We start off by importing all the necessary libraries which would be required including time ,umqttsimple, MQTTClient, ubinascii, machine, micropython, network, esp, bme280 and Pin and I2C classes from the machine module.
import time
from umqttsimple import MQTTClient
import ubinascii
import machine
import micropython
import network
import esp
from machine import Pin, I2C
import bme280
Then we activate the garbage collector and set the debug to ‘None.’
esp.osdebug(None)
import gc
gc.collect()
Next, we will enter our network Wi-fi, its password and the IP of our MQTT broker. You will have to specify your own figures in order for the network to connect with the MQTT and ESP32/ESP8266 board.

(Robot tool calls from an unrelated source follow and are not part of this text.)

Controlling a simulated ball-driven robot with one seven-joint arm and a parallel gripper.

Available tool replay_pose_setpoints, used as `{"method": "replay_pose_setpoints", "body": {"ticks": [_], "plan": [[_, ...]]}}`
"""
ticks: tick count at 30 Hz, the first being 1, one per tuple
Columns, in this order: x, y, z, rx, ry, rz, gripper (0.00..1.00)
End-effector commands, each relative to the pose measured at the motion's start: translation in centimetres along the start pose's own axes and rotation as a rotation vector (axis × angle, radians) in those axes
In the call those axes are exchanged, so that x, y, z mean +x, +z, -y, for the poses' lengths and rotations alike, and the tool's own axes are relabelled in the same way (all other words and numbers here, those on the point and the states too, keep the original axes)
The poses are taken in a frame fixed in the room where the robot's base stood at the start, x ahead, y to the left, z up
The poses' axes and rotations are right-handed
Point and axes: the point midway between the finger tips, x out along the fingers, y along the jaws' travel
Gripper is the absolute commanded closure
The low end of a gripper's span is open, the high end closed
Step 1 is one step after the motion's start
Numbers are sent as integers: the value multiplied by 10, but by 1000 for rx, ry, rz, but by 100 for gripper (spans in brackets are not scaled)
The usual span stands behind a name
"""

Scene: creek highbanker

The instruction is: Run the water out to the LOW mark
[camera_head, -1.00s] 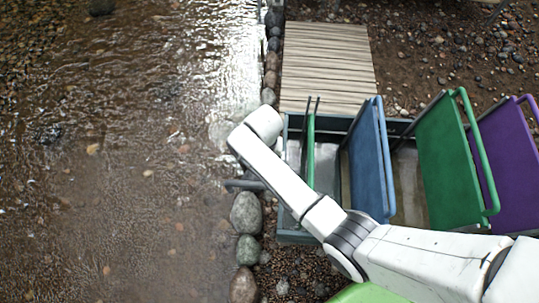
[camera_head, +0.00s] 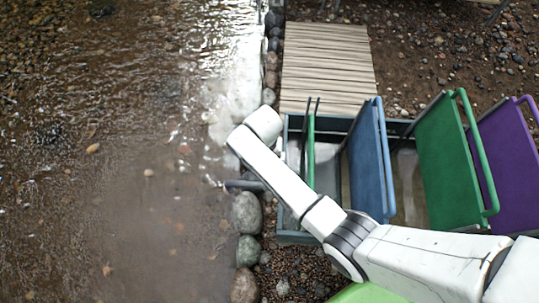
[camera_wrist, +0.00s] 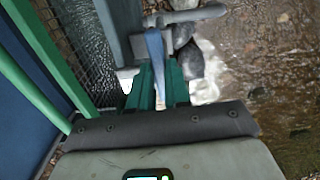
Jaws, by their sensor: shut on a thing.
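My gripper (camera_wrist: 158,82) is shut on a blue handle (camera_wrist: 154,42) at the end of the box in the wrist view. In the head view my arm hides both gripper and handle. The long grey-blue box (camera_head: 297,237) stands beside the creek. A grey pipe (camera_head: 243,185) sticks out of it toward the water and also shows in the wrist view (camera_wrist: 190,14). Water (camera_head: 215,181) spills from the pipe's end, and white foam (camera_wrist: 204,72) lies near the stones in the wrist view. I cannot make out a LOW mark or the water level.
Green (camera_head: 450,160), blue (camera_head: 368,160) and purple (camera_head: 506,155) panels stand in or beside the box. A thin green bar (camera_head: 311,150) stands near its creek end. A slatted wooden walkway (camera_head: 327,65) lies behind. Rounded stones (camera_head: 246,212) line the creek (camera_head: 90,180).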

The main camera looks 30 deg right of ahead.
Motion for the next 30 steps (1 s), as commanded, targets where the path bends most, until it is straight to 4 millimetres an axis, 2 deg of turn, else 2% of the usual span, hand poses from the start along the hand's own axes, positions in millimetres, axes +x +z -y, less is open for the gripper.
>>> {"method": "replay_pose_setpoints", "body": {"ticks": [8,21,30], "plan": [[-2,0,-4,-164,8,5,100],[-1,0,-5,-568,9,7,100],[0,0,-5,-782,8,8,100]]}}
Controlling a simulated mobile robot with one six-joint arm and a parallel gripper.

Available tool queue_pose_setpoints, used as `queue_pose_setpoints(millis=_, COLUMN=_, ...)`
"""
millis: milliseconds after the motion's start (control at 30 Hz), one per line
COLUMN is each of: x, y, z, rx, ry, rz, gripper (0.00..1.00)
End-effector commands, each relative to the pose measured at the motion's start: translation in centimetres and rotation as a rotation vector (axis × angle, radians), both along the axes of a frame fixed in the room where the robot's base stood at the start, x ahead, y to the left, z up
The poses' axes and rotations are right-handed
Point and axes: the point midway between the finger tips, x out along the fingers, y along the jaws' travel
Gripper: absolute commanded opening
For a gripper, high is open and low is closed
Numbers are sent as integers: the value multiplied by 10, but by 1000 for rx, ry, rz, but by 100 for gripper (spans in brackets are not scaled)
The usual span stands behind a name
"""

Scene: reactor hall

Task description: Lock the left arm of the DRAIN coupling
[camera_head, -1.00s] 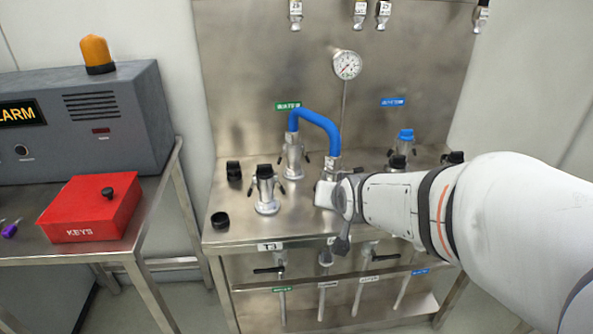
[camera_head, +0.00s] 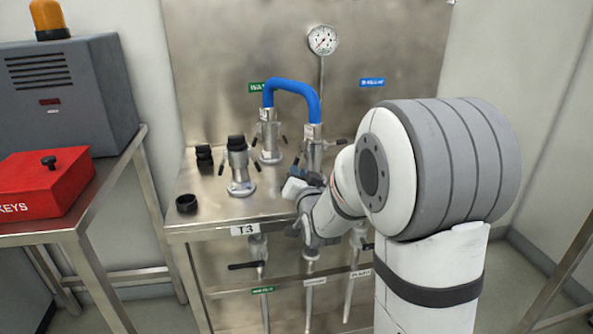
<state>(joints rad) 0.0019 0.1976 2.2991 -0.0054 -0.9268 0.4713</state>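A blue hose (camera_head: 292,86) arches between two metal couplings on the steel bench. Its left end sits on the rear coupling (camera_head: 269,143) under the green label, with small dark lever arms at its sides. Its right end sits on another coupling (camera_head: 313,150), whose lower part is partly hidden by my gripper. No label legibly reads DRAIN, so I cannot tell which coupling is that one. My gripper (camera_head: 299,189) is low at the front of the right hose coupling, close to its base. Its fingers are small and partly hidden; contact and opening cannot be told.
A black-capped coupling (camera_head: 239,168) stands front left, near loose black caps (camera_head: 187,203). The steel bench (camera_head: 210,221) has pipes and valve handles below its front edge. A red KEYS box (camera_head: 45,184) is on the left table. My arm hides the bench's right side.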

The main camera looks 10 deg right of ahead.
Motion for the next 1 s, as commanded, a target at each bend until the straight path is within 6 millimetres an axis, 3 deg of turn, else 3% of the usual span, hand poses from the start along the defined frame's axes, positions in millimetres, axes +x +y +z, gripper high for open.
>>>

ssid = 'YOUR_SSID' #write your own wi-fi name
password = 'YOUR_PASSWORD' #write your own password
mqtt_server = '192.168.10.8' #Replace with your MQTT Broker IP
We will initialize the I2C method by giving it three arguments. The first argument specifies the GPIO pin for SCL. This is given as GPIO22 for ESP32 and GPIO5 for ESP8266. The second parameter specifies the GPIO pin for the SDA. This is given as GPIO21 for ESP32 and GPIO4 for ESP8266. Keep in mind, these are the default I2C pins for SCL and SDA which we have used for both the ESP boards respectively. The third parameter specifies the maximum frequency for SCL to be used.
If you are using ESP8266, uncomment the I2C method for ESP8266 and comment the I2C method of ESP32.
i2c = I2C(scl=Pin(22), sda=Pin(21), freq=10000) #initializing the I2C method for ESP32
#i2c = I2C(scl=Pin(5), sda=Pin(4), freq=10000) #initializing the I2C method for ESP8266
Then we will create a client_id variable which saves the ESP unique ID. This is required to form a MQTT client.
client_id = ubinascii.hexlify(machine.unique_id())
Next we will define three topics which the ESP32/ESP8266 board will publish to. The temperature readings will be published to esp/bme280/temperature. The humidity readings will be published to esp/bme280/humidity. Likewise, the pressure readings will be published to esp/bme280/pressure.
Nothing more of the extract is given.